§ LISTED ENTRIES
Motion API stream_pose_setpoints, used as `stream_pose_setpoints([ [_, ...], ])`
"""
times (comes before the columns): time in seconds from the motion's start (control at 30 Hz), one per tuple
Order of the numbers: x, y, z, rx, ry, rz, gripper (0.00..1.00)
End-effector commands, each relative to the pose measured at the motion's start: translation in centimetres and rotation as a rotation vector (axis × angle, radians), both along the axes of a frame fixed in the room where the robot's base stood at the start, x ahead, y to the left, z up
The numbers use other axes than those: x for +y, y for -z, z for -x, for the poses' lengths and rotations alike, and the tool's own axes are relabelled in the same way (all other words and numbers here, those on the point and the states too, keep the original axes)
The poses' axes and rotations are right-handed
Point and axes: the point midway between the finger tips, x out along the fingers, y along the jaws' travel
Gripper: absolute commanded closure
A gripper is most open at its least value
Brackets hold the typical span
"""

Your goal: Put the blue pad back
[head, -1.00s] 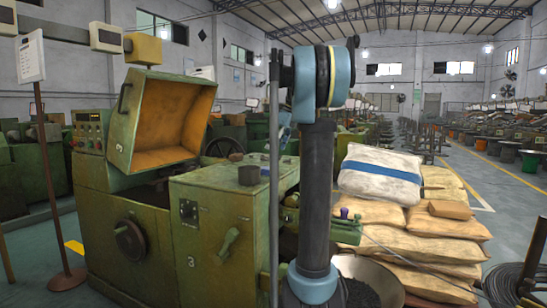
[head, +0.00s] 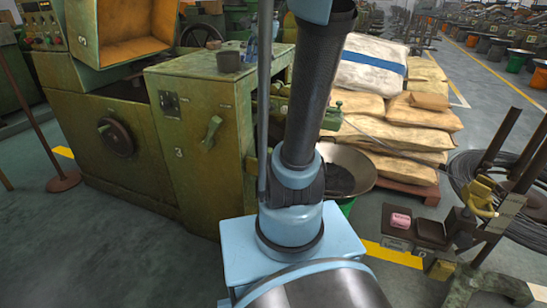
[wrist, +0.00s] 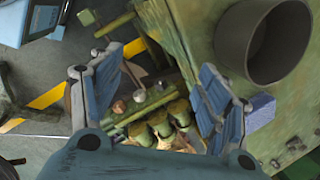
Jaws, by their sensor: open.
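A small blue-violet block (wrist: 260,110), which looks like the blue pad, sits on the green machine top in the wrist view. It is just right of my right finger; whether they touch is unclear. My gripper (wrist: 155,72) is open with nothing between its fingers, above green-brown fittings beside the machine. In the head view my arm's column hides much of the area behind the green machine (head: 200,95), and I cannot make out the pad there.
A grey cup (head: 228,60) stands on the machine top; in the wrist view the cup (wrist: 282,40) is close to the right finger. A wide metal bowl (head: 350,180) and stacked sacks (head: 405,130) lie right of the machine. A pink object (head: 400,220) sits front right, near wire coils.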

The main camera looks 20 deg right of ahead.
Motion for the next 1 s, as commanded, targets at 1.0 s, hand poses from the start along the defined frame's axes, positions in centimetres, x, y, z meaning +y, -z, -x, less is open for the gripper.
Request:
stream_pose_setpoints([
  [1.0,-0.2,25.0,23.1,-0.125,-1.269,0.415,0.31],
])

--

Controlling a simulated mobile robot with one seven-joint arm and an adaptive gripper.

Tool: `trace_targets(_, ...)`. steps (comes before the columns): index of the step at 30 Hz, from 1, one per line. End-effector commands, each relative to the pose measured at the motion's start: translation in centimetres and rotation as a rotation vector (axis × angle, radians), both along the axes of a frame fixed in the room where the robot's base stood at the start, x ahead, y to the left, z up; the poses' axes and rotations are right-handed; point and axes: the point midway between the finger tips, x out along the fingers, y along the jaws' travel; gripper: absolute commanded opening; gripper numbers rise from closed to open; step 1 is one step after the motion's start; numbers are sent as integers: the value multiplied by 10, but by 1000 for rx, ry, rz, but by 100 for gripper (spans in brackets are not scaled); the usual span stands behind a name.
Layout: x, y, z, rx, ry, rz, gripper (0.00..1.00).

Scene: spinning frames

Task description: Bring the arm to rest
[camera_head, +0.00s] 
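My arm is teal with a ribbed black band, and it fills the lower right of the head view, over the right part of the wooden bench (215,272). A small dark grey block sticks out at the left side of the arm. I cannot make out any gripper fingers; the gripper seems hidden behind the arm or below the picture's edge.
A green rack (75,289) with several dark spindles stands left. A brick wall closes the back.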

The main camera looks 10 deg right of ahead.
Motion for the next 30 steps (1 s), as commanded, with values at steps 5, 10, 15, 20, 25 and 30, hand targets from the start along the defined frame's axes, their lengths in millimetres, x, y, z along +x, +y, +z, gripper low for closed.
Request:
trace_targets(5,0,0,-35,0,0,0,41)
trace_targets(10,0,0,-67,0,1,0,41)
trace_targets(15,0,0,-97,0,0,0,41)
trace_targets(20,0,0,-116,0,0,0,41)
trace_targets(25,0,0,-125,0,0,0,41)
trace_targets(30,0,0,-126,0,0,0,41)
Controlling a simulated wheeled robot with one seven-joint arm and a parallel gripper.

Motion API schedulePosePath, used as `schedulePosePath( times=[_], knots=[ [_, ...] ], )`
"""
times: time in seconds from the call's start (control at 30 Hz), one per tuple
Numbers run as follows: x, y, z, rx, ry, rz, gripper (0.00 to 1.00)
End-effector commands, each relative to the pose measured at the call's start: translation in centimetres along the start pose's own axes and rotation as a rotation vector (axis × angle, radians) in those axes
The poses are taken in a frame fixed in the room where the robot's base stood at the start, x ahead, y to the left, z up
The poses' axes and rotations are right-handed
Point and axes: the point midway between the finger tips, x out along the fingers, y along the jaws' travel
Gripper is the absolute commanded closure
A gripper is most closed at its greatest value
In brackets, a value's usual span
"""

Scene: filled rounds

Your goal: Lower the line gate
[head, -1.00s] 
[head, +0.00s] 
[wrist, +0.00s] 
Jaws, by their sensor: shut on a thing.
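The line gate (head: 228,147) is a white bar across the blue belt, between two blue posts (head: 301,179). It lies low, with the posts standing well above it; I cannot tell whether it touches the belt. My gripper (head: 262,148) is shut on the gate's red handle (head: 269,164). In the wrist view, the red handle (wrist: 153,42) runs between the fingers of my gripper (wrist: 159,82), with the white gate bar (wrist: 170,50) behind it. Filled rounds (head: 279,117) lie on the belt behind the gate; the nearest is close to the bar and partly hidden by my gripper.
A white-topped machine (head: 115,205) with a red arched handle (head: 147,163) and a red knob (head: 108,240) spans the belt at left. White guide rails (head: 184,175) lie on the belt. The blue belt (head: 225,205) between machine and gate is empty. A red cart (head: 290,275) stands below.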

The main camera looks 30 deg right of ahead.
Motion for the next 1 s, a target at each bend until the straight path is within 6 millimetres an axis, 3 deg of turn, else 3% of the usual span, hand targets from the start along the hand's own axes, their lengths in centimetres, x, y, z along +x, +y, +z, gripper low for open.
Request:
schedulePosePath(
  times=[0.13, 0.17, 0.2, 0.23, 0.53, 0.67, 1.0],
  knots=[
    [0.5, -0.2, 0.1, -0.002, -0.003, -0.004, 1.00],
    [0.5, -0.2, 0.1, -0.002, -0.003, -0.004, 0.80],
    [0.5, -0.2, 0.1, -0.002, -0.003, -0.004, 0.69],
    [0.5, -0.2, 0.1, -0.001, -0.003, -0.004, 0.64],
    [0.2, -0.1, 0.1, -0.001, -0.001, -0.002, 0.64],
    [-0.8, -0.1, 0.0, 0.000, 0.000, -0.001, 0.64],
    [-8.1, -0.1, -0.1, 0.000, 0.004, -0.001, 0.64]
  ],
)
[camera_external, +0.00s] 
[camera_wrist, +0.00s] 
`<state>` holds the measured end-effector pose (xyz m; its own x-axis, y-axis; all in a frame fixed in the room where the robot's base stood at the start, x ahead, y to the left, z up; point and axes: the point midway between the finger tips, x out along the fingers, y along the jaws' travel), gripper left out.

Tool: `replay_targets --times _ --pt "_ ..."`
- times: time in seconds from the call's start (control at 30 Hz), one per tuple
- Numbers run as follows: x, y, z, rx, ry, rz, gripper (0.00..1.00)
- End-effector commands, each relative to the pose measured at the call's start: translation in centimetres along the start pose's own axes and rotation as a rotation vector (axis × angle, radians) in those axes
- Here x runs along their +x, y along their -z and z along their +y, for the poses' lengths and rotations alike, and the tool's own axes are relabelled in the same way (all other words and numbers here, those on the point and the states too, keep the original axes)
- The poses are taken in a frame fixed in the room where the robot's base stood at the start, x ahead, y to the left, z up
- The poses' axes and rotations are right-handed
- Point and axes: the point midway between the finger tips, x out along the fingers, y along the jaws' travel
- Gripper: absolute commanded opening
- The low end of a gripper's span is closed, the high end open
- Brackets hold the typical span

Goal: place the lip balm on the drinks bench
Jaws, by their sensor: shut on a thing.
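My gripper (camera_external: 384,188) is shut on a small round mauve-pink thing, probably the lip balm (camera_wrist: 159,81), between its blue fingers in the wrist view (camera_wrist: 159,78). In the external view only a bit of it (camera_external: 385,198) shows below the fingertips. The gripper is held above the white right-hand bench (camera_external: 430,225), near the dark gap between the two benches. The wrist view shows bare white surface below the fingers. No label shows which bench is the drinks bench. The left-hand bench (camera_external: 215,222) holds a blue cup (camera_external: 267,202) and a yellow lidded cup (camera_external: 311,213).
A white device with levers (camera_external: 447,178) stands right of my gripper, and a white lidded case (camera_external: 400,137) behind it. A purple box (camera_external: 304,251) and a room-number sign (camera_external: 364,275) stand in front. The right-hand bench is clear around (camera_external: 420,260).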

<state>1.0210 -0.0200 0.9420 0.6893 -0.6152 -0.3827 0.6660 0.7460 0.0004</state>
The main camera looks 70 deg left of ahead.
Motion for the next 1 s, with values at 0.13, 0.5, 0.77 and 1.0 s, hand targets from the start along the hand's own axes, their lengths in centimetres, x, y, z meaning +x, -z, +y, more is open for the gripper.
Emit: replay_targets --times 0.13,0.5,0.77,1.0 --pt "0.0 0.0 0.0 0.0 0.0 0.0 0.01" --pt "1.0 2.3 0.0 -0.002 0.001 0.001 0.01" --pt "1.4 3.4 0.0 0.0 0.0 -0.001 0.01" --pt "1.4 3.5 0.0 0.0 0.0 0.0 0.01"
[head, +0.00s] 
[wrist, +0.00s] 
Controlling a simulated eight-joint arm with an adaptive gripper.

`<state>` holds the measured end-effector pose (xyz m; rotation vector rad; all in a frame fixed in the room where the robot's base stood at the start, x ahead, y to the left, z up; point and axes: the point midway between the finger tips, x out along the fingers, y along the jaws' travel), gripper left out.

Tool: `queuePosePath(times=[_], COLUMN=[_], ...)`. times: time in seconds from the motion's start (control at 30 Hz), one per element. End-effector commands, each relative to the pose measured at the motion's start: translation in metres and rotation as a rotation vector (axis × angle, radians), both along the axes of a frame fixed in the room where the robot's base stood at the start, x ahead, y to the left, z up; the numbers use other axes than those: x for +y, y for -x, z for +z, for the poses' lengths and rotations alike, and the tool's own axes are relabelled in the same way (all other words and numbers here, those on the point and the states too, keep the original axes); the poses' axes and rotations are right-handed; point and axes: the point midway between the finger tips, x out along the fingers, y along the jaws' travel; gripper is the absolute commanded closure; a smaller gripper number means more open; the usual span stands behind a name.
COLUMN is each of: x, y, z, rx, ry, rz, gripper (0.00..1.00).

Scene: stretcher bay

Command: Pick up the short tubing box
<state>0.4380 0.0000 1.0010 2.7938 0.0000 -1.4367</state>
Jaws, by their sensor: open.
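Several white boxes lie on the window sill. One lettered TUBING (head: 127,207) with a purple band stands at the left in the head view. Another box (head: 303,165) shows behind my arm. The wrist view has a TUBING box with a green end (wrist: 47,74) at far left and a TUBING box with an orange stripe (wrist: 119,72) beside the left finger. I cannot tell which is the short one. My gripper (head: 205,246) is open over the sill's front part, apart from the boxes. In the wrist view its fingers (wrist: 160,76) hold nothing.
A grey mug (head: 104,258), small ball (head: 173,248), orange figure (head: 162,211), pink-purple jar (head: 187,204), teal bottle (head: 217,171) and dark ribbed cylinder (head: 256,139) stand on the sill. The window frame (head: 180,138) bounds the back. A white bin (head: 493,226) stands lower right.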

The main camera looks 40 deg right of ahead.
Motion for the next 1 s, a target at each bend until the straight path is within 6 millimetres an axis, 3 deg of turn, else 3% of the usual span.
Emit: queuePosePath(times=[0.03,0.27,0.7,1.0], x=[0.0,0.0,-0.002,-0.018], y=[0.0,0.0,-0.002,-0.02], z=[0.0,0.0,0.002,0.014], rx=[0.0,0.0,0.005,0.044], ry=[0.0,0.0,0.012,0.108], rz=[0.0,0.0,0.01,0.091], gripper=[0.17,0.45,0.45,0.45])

==

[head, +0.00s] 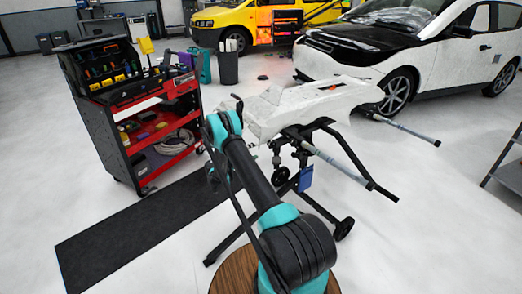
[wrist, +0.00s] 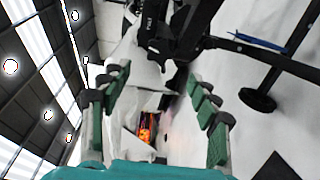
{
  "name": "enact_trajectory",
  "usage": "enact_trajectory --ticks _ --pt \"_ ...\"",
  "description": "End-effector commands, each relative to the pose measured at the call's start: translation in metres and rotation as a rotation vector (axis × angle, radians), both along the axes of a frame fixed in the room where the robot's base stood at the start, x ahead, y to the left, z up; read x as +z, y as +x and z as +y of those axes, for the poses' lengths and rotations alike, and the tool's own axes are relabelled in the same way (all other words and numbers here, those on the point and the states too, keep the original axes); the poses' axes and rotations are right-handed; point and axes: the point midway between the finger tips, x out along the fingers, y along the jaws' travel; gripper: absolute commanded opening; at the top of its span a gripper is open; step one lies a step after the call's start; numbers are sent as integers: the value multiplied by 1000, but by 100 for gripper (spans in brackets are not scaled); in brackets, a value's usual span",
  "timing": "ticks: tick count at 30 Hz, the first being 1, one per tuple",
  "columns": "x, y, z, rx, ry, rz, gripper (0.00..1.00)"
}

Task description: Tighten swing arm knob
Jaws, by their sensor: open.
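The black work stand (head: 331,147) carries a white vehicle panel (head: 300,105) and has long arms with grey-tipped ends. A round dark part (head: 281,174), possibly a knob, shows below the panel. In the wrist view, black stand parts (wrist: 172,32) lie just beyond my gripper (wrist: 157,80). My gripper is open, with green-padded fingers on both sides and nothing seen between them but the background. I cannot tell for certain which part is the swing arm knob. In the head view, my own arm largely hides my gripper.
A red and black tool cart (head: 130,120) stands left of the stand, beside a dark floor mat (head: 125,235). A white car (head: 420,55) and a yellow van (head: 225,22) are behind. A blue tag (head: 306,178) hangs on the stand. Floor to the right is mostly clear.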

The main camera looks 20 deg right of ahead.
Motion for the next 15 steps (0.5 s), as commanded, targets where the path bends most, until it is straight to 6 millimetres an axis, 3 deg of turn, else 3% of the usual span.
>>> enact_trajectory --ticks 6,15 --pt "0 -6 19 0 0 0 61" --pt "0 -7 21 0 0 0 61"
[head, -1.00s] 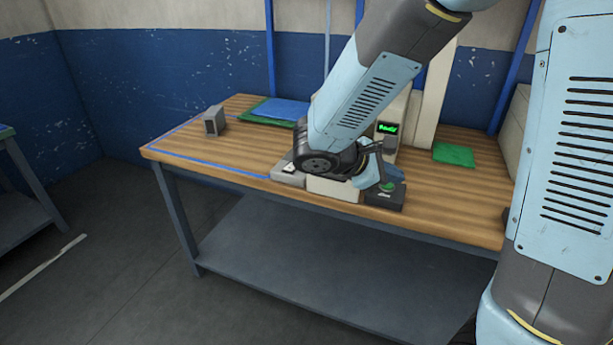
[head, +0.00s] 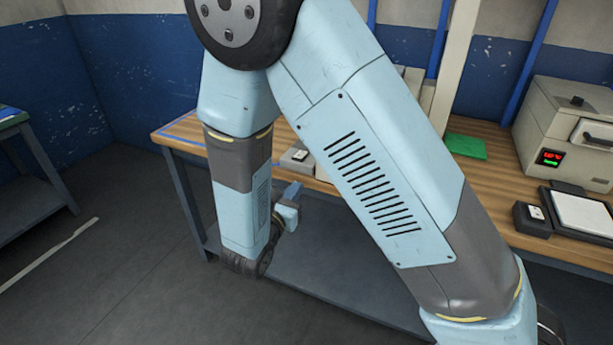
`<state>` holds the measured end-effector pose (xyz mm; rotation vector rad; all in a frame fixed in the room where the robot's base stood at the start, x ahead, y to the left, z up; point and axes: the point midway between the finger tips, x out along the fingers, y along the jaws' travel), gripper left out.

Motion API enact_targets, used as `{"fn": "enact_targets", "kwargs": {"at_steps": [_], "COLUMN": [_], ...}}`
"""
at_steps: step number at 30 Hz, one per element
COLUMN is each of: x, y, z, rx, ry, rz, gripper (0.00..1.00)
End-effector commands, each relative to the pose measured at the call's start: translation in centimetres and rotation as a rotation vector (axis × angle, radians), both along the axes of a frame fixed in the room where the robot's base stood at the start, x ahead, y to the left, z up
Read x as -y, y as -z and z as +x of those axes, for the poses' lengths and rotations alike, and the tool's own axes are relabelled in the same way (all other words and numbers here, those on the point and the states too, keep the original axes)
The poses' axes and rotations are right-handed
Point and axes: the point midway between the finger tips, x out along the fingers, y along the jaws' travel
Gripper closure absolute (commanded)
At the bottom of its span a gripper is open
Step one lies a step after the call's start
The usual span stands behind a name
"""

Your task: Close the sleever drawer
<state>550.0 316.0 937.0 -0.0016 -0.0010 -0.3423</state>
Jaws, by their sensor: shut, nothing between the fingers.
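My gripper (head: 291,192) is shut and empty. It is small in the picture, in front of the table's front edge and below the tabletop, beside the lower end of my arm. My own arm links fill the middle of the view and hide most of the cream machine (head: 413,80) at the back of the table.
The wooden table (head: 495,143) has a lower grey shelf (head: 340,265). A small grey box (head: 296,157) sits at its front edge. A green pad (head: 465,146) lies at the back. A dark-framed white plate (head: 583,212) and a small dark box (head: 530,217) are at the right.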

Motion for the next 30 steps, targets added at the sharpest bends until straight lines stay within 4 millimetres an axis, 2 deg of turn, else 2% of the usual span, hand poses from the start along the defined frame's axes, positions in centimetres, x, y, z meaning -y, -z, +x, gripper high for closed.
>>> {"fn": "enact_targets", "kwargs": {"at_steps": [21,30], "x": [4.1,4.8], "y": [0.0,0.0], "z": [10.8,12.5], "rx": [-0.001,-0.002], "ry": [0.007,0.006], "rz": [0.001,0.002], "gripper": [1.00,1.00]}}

§ WHAT NEEDS TO BE DONE
Produce only the lines from the line containing "- The poses are" through the line containing "Goal: place the lip balm on the drinks bench", inclusive of both, exactly as they stand in the entries above.

§ ANSWER TO THE PROBLEM
- The poses are taken in a frame fixed in the room where the robot's base stood at the start, x ahead, y to the left, z up
- The poses' axes and rotations are right-handed
- Point and axes: the point midway between the finger tips, x out along the fingers, y along the jaws' travel
- Gripper: absolute commanded opening
- The low end of a gripper's span is closed, the high end open
- Brackets hold the typical span

Goal: place the lip balm on the drinks bench

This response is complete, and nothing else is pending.